══ Source data
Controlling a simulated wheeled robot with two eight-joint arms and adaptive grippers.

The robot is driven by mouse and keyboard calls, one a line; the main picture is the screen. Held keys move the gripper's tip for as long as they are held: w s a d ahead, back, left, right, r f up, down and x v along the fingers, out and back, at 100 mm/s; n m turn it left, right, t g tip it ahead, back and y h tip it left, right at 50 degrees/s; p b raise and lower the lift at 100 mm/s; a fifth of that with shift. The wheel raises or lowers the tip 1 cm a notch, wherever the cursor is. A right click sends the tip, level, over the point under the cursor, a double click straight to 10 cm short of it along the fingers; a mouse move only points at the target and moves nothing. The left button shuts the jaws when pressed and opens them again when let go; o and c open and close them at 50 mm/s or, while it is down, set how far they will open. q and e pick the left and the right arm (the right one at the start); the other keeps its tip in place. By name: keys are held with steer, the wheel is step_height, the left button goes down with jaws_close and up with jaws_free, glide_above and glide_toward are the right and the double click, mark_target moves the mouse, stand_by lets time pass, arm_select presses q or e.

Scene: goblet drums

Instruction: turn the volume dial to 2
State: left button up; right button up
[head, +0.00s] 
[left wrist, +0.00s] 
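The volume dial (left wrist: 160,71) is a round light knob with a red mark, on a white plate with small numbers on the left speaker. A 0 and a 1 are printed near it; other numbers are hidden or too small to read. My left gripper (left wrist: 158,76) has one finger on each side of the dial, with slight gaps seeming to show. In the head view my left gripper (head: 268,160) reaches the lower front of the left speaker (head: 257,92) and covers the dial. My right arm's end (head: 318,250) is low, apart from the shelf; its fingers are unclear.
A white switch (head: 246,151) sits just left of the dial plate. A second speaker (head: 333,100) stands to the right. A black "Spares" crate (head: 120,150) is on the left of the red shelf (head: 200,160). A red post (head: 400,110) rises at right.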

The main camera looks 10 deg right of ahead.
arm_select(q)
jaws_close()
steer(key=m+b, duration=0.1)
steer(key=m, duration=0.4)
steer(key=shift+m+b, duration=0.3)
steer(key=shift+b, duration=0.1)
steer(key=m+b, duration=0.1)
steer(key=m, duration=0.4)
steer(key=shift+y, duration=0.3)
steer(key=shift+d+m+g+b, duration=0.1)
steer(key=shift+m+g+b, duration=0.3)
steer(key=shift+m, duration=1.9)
════
= Directions =
Reproduce the lines word for word, starting at the one holding "State: left button up; right button up" and ending at the final line of the material above.

= Response to this task =
State: left button up; right button up
[head, +0.00s] 
[left wrist, +0.00s] 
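The volume dial (left wrist: 160,71) is a round light knob with a red mark, on a white plate with small numbers on the left speaker. A 0 and a 1 are printed near it; other numbers are hidden or too small to read. My left gripper (left wrist: 158,76) has one finger on each side of the dial, with slight gaps seeming to show. In the head view my left gripper (head: 268,160) reaches the lower front of the left speaker (head: 257,92) and covers the dial. My right arm's end (head: 318,250) is low, apart from the shelf; its fingers are unclear.
A white switch (head: 246,151) sits just left of the dial plate. A second speaker (head: 333,100) stands to the right. A black "Spares" crate (head: 120,150) is on the left of the red shelf (head: 200,160). A red post (head: 400,110) rises at right.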

The main camera looks 10 deg right of ahead.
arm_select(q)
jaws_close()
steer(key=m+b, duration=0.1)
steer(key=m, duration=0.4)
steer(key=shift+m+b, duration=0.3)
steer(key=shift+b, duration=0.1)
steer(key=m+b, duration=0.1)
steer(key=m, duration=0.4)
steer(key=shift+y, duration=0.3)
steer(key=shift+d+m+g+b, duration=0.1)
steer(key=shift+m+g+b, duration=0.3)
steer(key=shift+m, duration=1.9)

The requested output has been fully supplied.